What the task asks -
Output the data below in full, character for character.

Information provided -
• • •
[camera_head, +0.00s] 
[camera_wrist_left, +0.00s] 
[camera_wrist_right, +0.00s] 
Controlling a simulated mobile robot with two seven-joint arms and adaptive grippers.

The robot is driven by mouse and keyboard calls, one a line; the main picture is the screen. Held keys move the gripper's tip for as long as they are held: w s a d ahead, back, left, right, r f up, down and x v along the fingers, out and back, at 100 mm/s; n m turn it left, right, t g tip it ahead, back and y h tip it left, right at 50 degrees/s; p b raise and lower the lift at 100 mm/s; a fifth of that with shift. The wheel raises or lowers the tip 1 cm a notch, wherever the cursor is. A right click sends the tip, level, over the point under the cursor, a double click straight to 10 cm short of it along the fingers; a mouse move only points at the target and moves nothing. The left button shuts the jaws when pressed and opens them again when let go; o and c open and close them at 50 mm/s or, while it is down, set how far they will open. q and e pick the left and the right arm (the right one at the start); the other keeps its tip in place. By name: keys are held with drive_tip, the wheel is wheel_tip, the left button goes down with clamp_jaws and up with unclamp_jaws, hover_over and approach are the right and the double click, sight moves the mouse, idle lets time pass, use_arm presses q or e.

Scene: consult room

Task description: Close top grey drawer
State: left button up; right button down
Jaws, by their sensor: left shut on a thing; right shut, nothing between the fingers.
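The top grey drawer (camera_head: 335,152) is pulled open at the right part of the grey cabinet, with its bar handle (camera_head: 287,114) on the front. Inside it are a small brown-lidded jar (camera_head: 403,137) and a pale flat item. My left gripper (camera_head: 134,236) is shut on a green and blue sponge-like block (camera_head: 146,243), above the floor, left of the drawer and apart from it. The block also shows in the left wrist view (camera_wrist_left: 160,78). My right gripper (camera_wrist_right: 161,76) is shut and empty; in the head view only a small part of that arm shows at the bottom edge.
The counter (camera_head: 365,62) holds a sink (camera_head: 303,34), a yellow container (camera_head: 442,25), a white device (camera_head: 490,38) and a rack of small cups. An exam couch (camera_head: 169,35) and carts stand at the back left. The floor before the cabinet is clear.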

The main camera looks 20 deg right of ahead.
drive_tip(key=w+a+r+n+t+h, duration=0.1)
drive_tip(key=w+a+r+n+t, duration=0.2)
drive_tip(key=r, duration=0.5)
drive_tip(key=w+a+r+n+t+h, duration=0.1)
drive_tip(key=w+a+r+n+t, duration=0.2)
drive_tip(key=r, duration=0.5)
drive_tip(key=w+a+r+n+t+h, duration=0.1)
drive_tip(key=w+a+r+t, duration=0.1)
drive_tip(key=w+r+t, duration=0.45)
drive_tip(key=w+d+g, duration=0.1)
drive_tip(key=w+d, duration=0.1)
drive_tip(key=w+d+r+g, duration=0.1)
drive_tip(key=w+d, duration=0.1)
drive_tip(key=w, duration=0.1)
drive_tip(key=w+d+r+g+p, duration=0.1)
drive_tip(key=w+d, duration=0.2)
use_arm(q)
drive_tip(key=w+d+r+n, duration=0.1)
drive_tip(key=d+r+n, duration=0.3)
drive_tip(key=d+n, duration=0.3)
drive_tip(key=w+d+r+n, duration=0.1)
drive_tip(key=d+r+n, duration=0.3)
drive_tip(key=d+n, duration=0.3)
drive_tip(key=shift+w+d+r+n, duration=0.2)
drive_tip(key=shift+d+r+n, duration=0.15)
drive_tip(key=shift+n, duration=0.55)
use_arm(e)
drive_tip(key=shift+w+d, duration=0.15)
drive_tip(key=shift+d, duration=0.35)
• • •
Solved problem -
[camera_head, +0.00s] 
[camera_wrist_left, +0.00s] 
[camera_wrist_right, +0.00s] 
Controlling a simulated mobile robot with two seven-joint arms and adaptive grippers.

The robot is driven by mouse and keyboard calls, one a line; the main picture is the screen. Held keys move the gripper's tip for as long as they are held: w s a d ahead, back, left, right, r f up, down and x v along the fingers, out and back, at 100 mm/s; n m turn it left, right, t g tip it ahead, back and y h tip it left, right at 50 degrees/s; p b raise and lower the lift at 100 mm/s; a fifth of that with shift. The wheel raises or lowers the tip 1 cm a notch, wherever the cursor is. A right click sends the tip, level, over the point under the cursor, a double click straight to 10 cm short of it along the fingers; a mouse move only points at the target and moves nothing. The left button shuts the jaws when pressed and opens them again when let go; o and c open and close them at 50 mm/s or, while it is down, set how far they will open. q and e pick the left and the right arm (the right one at the start); the other keeps its tip in place. By name: keys are held with drive_tip, the wheel is wheel_tip, the left button goes down with clamp_jaws and up with unclamp_jaws, hover_over and approach are the right and the double click, sight moves the mouse, idle lets time pass, use_arm presses q or e.

Scene: consult room

Task description: Close top grey drawer
State: left button up; right button down
Jaws, by their sensor: left shut on a thing; right shut, nothing between the fingers.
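The top grey drawer (camera_head: 335,152) is pulled open at the right part of the grey cabinet, with its bar handle (camera_head: 287,114) on the front. Inside it are a small brown-lidded jar (camera_head: 403,137) and a pale flat item. My left gripper (camera_head: 134,236) is shut on a green and blue sponge-like block (camera_head: 146,243), above the floor, left of the drawer and apart from it. The block also shows in the left wrist view (camera_wrist_left: 160,78). My right gripper (camera_wrist_right: 161,76) is shut and empty; in the head view only a small part of that arm shows at the bottom edge.
The counter (camera_head: 365,62) holds a sink (camera_head: 303,34), a yellow container (camera_head: 442,25), a white device (camera_head: 490,38) and a rack of small cups. An exam couch (camera_head: 169,35) and carts stand at the back left. The floor before the cabinet is clear.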

The main camera looks 20 deg right of ahead.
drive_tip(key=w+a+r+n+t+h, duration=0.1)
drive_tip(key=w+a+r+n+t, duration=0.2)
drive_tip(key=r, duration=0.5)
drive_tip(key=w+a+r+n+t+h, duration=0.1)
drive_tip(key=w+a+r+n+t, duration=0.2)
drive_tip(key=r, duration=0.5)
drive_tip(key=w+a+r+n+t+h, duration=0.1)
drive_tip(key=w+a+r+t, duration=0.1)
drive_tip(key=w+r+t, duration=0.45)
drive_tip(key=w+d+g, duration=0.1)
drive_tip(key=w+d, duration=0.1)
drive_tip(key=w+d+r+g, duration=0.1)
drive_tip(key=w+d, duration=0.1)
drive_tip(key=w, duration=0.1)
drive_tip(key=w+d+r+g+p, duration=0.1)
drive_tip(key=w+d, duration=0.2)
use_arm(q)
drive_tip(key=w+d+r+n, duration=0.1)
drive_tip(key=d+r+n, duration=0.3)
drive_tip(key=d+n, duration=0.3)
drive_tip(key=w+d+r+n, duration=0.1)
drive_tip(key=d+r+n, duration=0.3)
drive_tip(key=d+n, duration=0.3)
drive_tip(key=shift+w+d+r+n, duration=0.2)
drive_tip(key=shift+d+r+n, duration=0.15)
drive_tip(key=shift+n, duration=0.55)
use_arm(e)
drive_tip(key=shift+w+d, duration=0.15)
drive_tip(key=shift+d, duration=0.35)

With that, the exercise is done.